■ **Given entries**:
========================

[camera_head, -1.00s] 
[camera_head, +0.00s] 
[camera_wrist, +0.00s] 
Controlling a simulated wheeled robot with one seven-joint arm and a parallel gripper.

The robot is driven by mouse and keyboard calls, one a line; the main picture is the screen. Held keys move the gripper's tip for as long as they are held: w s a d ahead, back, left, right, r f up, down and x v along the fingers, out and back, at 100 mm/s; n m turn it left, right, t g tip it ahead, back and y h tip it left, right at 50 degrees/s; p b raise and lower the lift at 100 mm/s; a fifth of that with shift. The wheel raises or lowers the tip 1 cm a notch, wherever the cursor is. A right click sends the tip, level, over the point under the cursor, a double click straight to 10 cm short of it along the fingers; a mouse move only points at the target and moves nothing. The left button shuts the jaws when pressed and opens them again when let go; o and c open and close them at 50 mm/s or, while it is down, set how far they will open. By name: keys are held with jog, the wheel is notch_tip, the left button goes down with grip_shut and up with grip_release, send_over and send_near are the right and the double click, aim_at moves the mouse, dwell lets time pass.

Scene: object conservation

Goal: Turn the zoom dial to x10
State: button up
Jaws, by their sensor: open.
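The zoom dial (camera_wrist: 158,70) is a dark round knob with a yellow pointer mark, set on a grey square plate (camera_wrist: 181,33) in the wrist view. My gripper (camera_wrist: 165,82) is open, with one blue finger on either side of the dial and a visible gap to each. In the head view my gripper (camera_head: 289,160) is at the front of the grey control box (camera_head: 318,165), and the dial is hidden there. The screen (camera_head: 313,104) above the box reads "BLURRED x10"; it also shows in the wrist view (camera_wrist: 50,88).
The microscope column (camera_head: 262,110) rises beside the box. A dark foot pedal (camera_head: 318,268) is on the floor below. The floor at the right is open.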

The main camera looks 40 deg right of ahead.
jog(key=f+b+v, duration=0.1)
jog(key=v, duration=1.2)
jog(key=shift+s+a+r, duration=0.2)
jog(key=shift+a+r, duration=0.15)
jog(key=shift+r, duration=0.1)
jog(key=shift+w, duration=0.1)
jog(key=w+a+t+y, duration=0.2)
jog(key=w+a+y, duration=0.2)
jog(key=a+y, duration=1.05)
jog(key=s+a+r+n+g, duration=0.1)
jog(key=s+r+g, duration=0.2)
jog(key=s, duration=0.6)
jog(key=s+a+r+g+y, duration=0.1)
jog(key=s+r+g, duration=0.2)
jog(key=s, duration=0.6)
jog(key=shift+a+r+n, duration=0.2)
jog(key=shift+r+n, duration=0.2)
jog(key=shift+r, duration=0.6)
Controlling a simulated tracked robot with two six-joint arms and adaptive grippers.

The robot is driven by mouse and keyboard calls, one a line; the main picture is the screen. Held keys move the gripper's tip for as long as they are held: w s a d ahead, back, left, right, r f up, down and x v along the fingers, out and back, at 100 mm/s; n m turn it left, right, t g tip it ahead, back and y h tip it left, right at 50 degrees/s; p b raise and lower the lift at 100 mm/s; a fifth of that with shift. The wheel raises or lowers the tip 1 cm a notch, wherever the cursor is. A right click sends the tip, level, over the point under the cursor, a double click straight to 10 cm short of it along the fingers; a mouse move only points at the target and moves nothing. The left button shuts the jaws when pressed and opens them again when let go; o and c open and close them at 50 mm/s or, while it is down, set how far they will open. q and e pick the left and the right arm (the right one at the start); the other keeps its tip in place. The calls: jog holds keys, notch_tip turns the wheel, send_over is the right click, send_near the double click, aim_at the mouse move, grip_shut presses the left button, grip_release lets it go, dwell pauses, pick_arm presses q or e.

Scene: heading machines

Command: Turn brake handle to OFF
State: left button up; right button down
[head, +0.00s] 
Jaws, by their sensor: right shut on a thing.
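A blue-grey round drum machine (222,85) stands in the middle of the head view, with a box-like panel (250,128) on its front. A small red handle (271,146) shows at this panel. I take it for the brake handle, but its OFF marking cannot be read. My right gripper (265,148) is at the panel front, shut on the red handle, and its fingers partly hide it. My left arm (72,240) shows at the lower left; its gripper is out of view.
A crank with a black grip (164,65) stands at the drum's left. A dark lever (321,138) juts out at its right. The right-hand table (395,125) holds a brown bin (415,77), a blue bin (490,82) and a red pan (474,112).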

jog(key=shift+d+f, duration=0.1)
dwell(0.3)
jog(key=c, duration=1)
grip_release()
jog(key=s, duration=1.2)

========================

■ **Objective**: Extract each entry in full, exactly as given.

■ **Exercise response**:
[camera_head, -1.00s] 
[camera_head, +0.00s] 
[camera_wrist, +0.00s] 
Controlling a simulated wheeled robot with one seven-joint arm and a parallel gripper.

The robot is driven by mouse and keyboard calls, one a line; the main picture is the screen. Held keys move the gripper's tip for as long as they are held: w s a d ahead, back, left, right, r f up, down and x v along the fingers, out and back, at 100 mm/s; n m turn it left, right, t g tip it ahead, back and y h tip it left, right at 50 degrees/s; p b raise and lower the lift at 100 mm/s; a fifth of that with shift. The wheel raises or lowers the tip 1 cm a notch, wherever the cursor is. A right click sends the tip, level, over the point under the cursor, a double click straight to 10 cm short of it along the fingers; a mouse move only points at the target and moves nothing. The left button shuts the jaws when pressed and opens them again when let go; o and c open and close them at 50 mm/s or, while it is down, set how far they will open. By name: keys are held with jog, the wheel is notch_tip, the left button goes down with grip_shut and up with grip_release, send_over and send_near are the right and the double click, aim_at moves the mouse, dwell lets time pass.

Scene: object conservation

Goal: Turn the zoom dial to x10
State: button up
Jaws, by their sensor: open.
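The zoom dial (camera_wrist: 158,70) is a dark round knob with a yellow pointer mark, set on a grey square plate (camera_wrist: 181,33) in the wrist view. My gripper (camera_wrist: 165,82) is open, with one blue finger on either side of the dial and a visible gap to each. In the head view my gripper (camera_head: 289,160) is at the front of the grey control box (camera_head: 318,165), and the dial is hidden there. The screen (camera_head: 313,104) above the box reads "BLURRED x10"; it also shows in the wrist view (camera_wrist: 50,88).
The microscope column (camera_head: 262,110) rises beside the box. A dark foot pedal (camera_head: 318,268) is on the floor below. The floor at the right is open.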

The main camera looks 40 deg right of ahead.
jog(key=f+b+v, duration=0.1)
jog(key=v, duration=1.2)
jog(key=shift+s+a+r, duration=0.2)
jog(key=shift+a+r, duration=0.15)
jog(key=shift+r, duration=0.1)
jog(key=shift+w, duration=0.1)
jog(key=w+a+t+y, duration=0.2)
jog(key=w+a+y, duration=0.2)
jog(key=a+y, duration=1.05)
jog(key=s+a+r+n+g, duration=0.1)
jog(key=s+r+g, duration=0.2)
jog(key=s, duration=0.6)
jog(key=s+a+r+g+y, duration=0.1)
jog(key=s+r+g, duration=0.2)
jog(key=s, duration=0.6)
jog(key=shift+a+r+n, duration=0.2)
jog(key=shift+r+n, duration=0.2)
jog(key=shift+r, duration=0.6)
Controlling a simulated tracked robot with two six-joint arms and adaptive grippers.

The robot is driven by mouse and keyboard calls, one a line; the main picture is the screen. Held keys move the gripper's tip for as long as they are held: w s a d ahead, back, left, right, r f up, down and x v along the fingers, out and back, at 100 mm/s; n m turn it left, right, t g tip it ahead, back and y h tip it left, right at 50 degrees/s; p b raise and lower the lift at 100 mm/s; a fifth of that with shift. The wheel raises or lowers the tip 1 cm a notch, wherever the cursor is. A right click sends the tip, level, over the point under the cursor, a double click straight to 10 cm short of it along the fingers; a mouse move only points at the target and moves nothing. The left button shuts the jaws when pressed and opens them again when let go; o and c open and close them at 50 mm/s or, while it is down, set how far they will open. q and e pick the left and the right arm (the right one at the start); the other keeps its tip in place. The calls: jog holds keys, notch_tip turns the wheel, send_over is the right click, send_near the double click, aim_at the mouse move, grip_shut presses the left button, grip_release lets it go, dwell pauses, pick_arm presses q or e.

Scene: heading machines

Command: Turn brake handle to OFF
State: left button up; right button down
[head, +0.00s] 
Jaws, by their sensor: right shut on a thing.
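A blue-grey round drum machine (222,85) stands in the middle of the head view, with a box-like panel (250,128) on its front. A small red handle (271,146) shows at this panel. I take it for the brake handle, but its OFF marking cannot be read. My right gripper (265,148) is at the panel front, shut on the red handle, and its fingers partly hide it. My left arm (72,240) shows at the lower left; its gripper is out of view.
A crank with a black grip (164,65) stands at the drum's left. A dark lever (321,138) juts out at its right. The right-hand table (395,125) holds a brown bin (415,77), a blue bin (490,82) and a red pan (474,112).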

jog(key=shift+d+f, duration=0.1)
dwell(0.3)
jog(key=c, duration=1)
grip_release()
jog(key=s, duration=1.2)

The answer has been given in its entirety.